## [Required work]
Show each line of the data below that has the string "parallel" in it.

** START **

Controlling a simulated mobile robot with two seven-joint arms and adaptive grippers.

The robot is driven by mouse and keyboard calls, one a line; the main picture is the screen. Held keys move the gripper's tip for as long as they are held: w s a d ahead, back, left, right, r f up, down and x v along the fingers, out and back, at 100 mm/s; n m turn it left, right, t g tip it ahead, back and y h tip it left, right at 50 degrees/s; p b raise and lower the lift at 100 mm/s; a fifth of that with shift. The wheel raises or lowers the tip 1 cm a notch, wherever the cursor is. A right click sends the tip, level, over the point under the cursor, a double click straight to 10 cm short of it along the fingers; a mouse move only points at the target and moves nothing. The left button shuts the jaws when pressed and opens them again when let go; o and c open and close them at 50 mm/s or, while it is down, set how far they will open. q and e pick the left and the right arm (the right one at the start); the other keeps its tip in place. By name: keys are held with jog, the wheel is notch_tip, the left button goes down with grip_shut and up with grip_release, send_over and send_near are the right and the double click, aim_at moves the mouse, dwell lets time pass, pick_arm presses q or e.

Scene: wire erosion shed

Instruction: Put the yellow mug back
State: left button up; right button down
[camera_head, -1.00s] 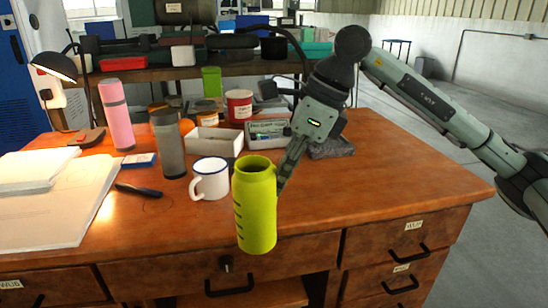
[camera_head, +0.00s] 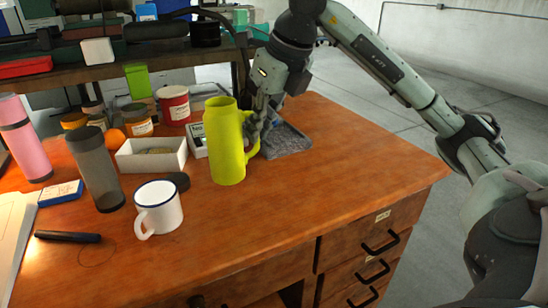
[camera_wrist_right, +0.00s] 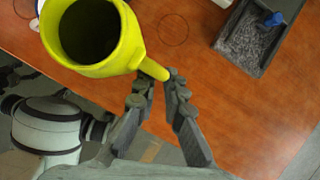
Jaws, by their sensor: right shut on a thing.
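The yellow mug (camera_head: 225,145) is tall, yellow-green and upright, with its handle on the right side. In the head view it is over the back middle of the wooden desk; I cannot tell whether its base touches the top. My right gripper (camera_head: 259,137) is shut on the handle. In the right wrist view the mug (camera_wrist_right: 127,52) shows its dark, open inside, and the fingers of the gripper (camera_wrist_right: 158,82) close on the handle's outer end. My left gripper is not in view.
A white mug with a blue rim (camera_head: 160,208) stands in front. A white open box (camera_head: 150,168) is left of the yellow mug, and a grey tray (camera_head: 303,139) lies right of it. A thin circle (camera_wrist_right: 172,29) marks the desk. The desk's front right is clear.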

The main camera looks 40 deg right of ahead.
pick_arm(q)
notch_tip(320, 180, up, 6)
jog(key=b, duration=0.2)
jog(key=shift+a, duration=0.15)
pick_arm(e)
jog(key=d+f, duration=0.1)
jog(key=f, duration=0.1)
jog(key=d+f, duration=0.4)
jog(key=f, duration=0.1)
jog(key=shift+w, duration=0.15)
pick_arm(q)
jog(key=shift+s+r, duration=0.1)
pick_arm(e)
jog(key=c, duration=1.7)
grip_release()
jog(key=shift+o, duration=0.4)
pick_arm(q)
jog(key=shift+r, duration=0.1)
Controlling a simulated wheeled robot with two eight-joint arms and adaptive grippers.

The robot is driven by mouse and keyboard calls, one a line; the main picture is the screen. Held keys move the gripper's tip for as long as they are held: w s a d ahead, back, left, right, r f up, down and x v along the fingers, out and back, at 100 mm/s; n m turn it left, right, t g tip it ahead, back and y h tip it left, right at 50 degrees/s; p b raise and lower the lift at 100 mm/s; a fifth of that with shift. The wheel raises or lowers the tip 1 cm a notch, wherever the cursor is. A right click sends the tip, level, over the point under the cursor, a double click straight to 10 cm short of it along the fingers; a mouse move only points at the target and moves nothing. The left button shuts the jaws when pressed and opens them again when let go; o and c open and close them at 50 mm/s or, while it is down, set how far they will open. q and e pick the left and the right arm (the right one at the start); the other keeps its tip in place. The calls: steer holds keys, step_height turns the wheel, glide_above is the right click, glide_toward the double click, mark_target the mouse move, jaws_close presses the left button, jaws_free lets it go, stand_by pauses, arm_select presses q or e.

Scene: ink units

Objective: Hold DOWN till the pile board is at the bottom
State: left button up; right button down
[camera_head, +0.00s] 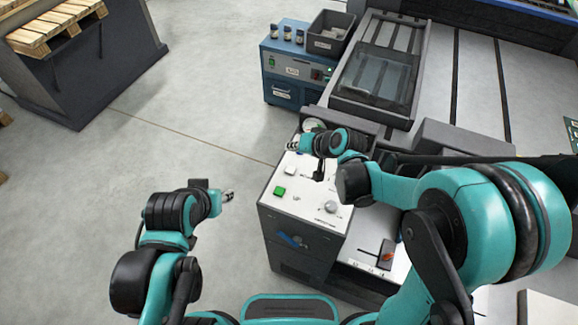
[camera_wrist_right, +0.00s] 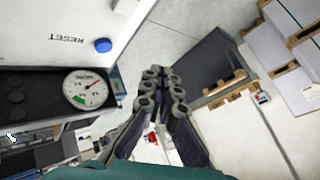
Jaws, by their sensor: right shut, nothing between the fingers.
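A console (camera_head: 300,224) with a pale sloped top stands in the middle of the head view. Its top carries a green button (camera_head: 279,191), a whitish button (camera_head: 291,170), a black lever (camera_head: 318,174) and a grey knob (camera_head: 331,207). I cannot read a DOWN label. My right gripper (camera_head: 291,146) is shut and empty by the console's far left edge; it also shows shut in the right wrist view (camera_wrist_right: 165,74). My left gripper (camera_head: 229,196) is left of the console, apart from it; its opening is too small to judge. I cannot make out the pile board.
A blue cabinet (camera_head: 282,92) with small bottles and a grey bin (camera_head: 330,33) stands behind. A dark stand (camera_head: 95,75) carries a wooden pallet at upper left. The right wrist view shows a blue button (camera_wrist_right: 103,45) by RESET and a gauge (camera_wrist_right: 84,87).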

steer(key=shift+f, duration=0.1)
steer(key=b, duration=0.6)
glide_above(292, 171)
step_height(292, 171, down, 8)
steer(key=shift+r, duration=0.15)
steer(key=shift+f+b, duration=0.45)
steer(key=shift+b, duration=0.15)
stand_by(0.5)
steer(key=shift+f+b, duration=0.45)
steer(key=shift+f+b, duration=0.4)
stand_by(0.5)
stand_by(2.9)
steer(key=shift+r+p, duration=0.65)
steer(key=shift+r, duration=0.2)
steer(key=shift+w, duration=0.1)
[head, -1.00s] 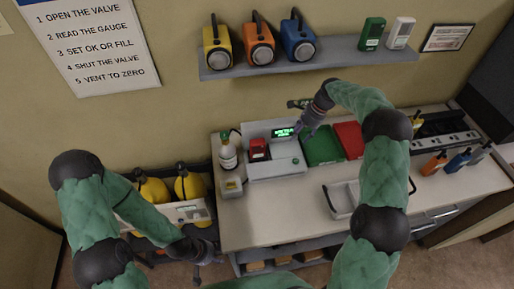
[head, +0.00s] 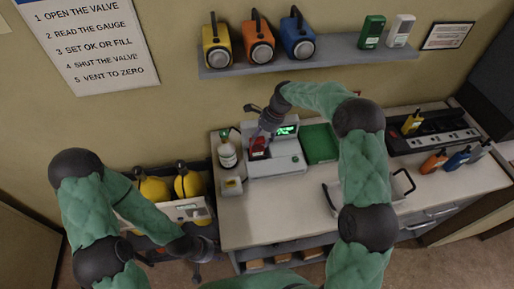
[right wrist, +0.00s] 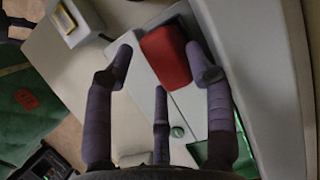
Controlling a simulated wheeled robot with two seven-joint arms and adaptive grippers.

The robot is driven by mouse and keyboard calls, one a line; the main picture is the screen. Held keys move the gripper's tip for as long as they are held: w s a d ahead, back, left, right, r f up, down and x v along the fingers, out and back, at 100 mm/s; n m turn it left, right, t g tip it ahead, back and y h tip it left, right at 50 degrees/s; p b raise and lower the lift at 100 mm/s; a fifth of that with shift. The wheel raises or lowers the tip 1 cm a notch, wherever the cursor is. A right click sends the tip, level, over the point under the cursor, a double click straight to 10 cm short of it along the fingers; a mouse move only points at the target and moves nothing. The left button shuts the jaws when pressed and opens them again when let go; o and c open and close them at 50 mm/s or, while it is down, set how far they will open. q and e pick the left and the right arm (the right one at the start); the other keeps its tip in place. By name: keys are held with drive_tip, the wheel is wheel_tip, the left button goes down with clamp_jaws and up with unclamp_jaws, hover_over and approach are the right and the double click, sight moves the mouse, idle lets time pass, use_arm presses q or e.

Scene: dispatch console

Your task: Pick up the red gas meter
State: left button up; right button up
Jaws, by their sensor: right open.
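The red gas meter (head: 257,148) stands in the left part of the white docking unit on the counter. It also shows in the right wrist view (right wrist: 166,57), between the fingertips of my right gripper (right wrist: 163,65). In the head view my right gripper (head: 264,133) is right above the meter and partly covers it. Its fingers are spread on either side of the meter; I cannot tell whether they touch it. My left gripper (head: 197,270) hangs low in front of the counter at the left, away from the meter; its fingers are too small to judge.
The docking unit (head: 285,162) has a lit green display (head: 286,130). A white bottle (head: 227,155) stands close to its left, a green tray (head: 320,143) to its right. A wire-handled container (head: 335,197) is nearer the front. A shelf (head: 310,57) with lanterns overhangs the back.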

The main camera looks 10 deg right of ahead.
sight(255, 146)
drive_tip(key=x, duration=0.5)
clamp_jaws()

** END **
** START **

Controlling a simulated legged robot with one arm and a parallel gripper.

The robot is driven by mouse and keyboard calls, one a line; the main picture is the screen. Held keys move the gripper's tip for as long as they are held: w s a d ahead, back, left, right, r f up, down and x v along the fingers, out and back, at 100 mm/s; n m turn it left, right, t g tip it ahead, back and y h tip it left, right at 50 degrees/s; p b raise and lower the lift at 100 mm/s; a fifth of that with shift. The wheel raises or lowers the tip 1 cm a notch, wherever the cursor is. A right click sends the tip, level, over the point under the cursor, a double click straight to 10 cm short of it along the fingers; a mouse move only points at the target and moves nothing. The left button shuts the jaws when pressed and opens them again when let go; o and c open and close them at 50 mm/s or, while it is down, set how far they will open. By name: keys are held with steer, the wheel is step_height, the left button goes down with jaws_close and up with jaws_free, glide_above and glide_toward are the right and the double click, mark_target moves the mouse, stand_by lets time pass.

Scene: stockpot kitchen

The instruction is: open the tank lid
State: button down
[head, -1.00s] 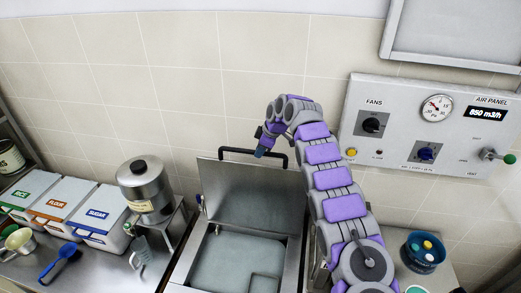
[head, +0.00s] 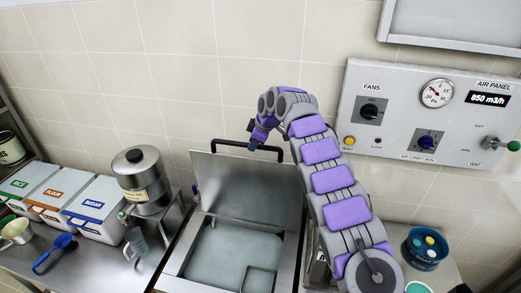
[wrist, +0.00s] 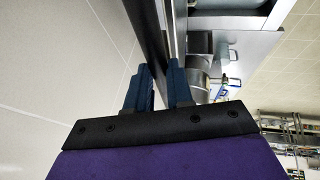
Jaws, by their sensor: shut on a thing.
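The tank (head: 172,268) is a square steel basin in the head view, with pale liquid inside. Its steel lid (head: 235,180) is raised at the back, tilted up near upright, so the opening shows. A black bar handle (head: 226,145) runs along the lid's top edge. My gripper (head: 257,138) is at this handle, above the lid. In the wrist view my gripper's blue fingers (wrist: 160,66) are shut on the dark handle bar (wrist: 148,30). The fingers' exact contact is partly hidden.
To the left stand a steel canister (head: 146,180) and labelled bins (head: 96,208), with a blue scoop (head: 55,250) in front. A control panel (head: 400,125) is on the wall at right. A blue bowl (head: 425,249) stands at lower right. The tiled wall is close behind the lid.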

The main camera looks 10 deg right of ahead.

** END **
** START **

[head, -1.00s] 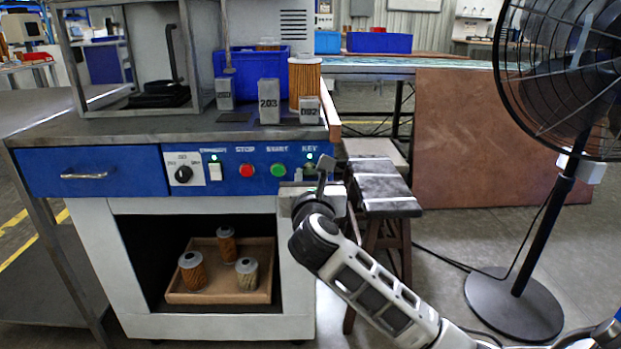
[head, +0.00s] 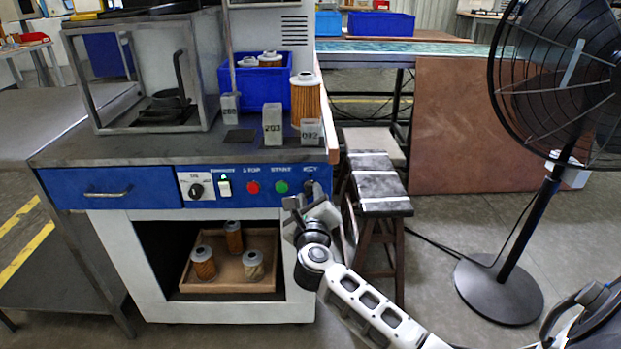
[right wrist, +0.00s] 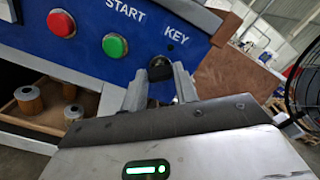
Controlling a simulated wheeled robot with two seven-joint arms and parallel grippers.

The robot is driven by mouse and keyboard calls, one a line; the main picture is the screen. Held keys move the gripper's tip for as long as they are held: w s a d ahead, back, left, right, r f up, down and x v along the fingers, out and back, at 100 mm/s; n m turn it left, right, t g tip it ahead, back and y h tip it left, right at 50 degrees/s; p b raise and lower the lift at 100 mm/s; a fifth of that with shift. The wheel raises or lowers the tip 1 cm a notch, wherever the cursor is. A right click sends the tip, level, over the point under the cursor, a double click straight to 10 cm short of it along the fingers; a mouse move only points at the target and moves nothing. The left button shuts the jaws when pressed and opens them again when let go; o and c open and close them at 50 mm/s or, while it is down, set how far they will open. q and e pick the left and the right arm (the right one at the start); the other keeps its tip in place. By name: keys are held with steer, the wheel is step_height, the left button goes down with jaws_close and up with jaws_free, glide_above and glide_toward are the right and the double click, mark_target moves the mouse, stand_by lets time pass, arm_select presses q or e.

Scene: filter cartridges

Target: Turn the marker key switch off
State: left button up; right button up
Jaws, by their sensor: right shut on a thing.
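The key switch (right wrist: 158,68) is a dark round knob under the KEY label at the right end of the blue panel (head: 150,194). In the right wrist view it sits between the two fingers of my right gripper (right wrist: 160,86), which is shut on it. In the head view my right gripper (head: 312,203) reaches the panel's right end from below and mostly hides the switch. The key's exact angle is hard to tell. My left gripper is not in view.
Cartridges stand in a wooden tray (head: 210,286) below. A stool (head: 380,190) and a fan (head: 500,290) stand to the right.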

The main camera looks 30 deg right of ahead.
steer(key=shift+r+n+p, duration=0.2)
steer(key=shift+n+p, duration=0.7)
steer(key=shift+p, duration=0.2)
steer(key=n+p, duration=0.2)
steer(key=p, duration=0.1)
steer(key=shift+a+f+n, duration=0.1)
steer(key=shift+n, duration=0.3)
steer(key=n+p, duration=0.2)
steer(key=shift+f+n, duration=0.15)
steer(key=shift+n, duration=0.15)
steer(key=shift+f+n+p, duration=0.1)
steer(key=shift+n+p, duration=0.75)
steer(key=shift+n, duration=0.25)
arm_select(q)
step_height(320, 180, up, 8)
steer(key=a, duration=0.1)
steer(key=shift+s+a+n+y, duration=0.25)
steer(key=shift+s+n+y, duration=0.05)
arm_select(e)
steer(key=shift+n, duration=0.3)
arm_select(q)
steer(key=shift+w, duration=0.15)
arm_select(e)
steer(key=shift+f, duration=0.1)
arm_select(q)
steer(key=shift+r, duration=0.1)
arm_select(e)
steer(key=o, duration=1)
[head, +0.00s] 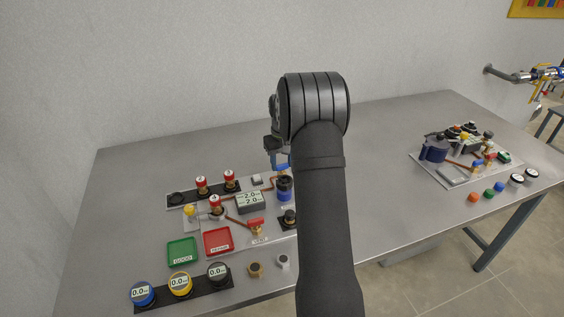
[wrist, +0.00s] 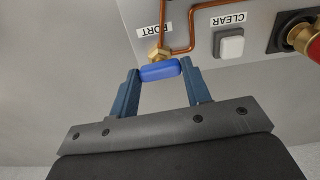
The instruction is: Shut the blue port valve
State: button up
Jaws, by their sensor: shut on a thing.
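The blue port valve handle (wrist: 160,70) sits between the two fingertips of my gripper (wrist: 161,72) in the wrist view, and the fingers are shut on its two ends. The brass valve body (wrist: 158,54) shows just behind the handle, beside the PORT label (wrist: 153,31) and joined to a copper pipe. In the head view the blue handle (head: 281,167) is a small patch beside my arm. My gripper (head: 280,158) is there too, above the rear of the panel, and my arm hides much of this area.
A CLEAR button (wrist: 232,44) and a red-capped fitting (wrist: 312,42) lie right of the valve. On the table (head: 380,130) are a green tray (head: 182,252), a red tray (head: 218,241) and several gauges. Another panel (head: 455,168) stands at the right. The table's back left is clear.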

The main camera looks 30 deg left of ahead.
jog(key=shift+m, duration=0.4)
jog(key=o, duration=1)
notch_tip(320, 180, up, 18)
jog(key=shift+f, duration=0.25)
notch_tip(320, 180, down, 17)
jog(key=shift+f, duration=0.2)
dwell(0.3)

** END **

## [Finished exercise]
Controlling a simulated legged robot with one arm and a parallel gripper.
Controlling a simulated wheeled robot with two seven-joint arms and parallel grippers.

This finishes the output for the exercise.